Extracted records:
-=-=-

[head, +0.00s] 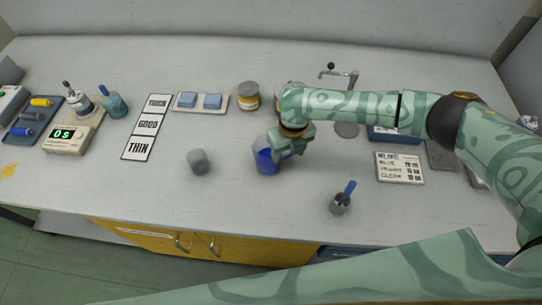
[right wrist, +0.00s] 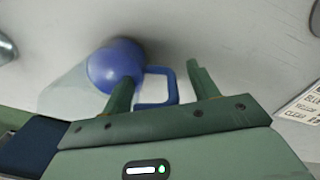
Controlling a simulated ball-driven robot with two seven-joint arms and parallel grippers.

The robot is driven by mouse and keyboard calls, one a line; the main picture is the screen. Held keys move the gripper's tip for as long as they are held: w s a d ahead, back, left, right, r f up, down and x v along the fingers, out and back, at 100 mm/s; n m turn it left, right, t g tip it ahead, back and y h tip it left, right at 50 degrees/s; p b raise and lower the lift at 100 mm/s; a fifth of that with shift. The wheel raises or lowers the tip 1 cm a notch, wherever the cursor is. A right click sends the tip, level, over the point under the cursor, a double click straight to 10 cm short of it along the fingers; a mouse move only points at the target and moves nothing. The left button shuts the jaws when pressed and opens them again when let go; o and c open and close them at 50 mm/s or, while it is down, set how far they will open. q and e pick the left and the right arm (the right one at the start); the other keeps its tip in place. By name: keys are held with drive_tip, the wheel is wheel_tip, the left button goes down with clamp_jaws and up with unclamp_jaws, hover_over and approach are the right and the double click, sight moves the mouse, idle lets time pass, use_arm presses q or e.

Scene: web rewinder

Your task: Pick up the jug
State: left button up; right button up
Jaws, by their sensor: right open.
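The jug (head: 264,163) stands on the worktop near the middle of the head view, with blue in it. In the right wrist view the jug (right wrist: 112,65) shows a round blue body, a pale clear part to its left and a blue squared handle (right wrist: 150,103). My right gripper (head: 284,150) is at the right side of the jug and hides part of it. In the right wrist view its open fingers (right wrist: 159,74) stand on either side of the handle; I cannot tell whether they touch it. My left gripper is not in view.
A grey cup (head: 198,161) stands left of the jug. A small pot with a blue-handled tool (head: 340,203) stands in front to the right. The front middle worktop is clear.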

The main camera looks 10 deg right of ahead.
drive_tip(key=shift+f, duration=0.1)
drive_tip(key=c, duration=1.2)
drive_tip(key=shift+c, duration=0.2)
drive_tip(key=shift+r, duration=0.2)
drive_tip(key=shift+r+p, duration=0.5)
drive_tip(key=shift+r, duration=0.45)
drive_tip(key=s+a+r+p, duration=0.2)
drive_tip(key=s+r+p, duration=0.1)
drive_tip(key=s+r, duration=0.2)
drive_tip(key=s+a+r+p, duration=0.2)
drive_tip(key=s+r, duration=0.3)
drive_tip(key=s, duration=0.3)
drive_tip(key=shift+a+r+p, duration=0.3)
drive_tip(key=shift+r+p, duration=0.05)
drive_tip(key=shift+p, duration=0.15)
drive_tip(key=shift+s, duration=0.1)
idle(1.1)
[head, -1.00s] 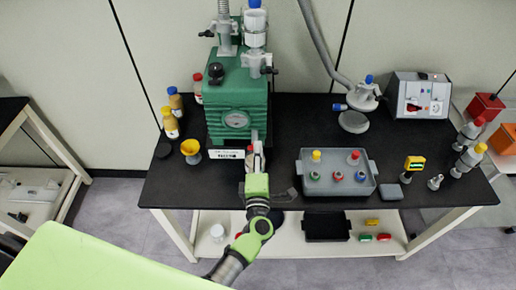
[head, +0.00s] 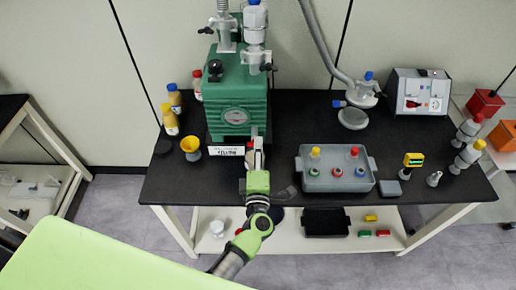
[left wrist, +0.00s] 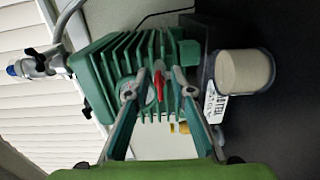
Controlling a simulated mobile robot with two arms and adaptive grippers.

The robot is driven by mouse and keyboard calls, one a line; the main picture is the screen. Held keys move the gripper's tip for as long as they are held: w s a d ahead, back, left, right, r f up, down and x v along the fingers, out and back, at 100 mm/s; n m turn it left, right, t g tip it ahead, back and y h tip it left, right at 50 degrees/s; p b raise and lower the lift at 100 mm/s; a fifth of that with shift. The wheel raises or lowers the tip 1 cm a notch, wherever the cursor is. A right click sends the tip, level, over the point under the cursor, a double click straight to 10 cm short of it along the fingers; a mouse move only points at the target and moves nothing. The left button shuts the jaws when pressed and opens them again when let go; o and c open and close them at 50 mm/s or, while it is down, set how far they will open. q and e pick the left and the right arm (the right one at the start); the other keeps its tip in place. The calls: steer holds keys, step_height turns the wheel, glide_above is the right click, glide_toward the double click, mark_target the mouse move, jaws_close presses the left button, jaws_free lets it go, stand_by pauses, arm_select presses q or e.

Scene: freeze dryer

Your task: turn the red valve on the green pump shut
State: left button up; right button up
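The green pump (head: 237,100) stands on the black table, and its ribbed body also fills the middle of the left wrist view (left wrist: 105,72). The red valve (left wrist: 159,84) shows on the pump's front in the left wrist view, in front of a round gauge. My left gripper (head: 256,142) is close in front of the pump, below the gauge. In the left wrist view its two fingers (left wrist: 158,91) are apart, one on each side of the valve, with visible gaps. I cannot tell contact. My right gripper is not in view.
A grey tray (head: 337,185) with several small capped vials is right of my gripper. A yellow funnel (head: 190,148) and several bottles stand left of the pump. A grey instrument box (head: 421,95) and a hose fitting (head: 353,118) stand at the right.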

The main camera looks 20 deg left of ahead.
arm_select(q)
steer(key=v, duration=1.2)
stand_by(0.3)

-=-=-

YOUR INSTRUCTIONS =
Copy all lines in the listing above where the string "grippers" appears.

REPLY =
Controlling a simulated ball-driven robot with two seven-joint arms and parallel grippers.
Controlling a simulated mobile robot with two arms and adaptive grippers.

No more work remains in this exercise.